• WHAT THE TASK REQUIRES: Please write the listing below out again exactly, leaving every picture behind.

• GIVEN DATA:
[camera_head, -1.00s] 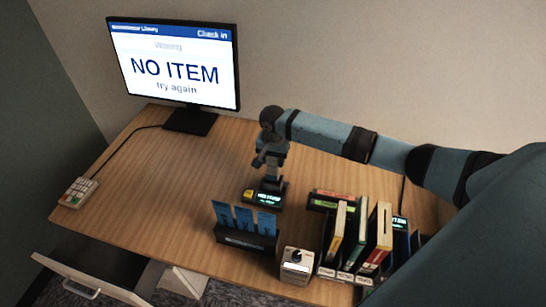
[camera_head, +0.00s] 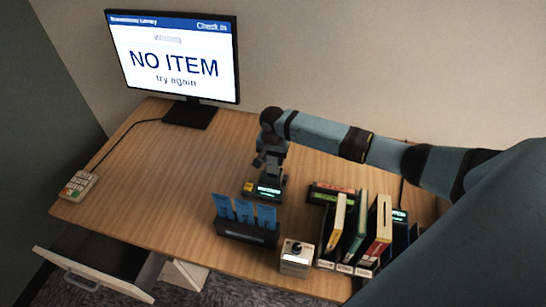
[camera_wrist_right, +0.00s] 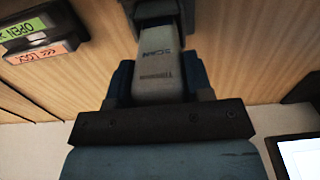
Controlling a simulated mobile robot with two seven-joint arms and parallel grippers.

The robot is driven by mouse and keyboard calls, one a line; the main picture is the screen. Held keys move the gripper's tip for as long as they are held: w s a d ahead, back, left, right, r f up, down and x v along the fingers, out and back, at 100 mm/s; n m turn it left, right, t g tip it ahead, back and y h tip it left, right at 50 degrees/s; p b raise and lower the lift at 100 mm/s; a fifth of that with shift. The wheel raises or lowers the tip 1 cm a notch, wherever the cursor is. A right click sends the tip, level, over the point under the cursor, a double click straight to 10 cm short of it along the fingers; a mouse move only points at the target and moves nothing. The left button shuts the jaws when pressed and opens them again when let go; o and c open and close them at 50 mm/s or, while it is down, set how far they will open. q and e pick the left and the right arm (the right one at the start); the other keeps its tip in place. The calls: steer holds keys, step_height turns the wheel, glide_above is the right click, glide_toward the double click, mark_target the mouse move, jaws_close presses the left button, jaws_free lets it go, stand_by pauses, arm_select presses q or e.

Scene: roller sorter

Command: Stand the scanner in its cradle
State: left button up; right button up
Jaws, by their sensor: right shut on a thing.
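My right gripper (camera_head: 270,163) points down over the desk, shut on the scanner. In the right wrist view the scanner (camera_wrist_right: 160,62) is a pale grey body with "SCAN" lettering, between the fingers of the gripper (camera_wrist_right: 160,85). A small black base with a lit green panel and a yellow patch, apparently the cradle (camera_head: 268,191), is directly below the gripper. The scanner's lower end is close above or at this base; I cannot tell whether they touch. My left gripper is out of view.
A black holder with blue cards (camera_head: 245,231), a small white box (camera_head: 296,261) and a rack of upright books (camera_head: 360,240) stand near the front. The monitor (camera_head: 173,60) reads "NO ITEM". The desk's left half (camera_head: 150,180) is mostly clear.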

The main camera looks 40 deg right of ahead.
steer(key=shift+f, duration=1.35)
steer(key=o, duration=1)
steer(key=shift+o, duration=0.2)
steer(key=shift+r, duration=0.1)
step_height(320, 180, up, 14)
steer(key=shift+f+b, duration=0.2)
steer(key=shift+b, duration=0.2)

• EXERCISE RESPONSE:
[camera_head, -1.00s] 
[camera_head, +0.00s] 
[camera_wrist_right, +0.00s] 
Controlling a simulated mobile robot with two seven-joint arms and parallel grippers.

The robot is driven by mouse and keyboard calls, one a line; the main picture is the screen. Held keys move the gripper's tip for as long as they are held: w s a d ahead, back, left, right, r f up, down and x v along the fingers, out and back, at 100 mm/s; n m turn it left, right, t g tip it ahead, back and y h tip it left, right at 50 degrees/s; p b raise and lower the lift at 100 mm/s; a fifth of that with shift. The wheel raises or lowers the tip 1 cm a notch, wherever the cursor is. A right click sends the tip, level, over the point under the cursor, a double click straight to 10 cm short of it along the fingers; a mouse move only points at the target and moves nothing. The left button shuts the jaws when pressed and opens them again when let go; o and c open and close them at 50 mm/s or, while it is down, set how far they will open. q and e pick the left and the right arm (the right one at the start); the other keeps its tip in place. The calls: steer holds keys, step_height turns the wheel, glide_above is the right click, glide_toward the double click, mark_target the mouse move, jaws_close presses the left button, jaws_free lets it go, stand_by pauses, arm_select presses q or e.

Scene: roller sorter

Command: Stand the scanner in its cradle
State: left button up; right button up
Jaws, by their sensor: right shut on a thing.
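My right gripper (camera_head: 270,163) points down over the desk, shut on the scanner. In the right wrist view the scanner (camera_wrist_right: 160,62) is a pale grey body with "SCAN" lettering, between the fingers of the gripper (camera_wrist_right: 160,85). A small black base with a lit green panel and a yellow patch, apparently the cradle (camera_head: 268,191), is directly below the gripper. The scanner's lower end is close above or at this base; I cannot tell whether they touch. My left gripper is out of view.
A black holder with blue cards (camera_head: 245,231), a small white box (camera_head: 296,261) and a rack of upright books (camera_head: 360,240) stand near the front. The monitor (camera_head: 173,60) reads "NO ITEM". The desk's left half (camera_head: 150,180) is mostly clear.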

The main camera looks 40 deg right of ahead.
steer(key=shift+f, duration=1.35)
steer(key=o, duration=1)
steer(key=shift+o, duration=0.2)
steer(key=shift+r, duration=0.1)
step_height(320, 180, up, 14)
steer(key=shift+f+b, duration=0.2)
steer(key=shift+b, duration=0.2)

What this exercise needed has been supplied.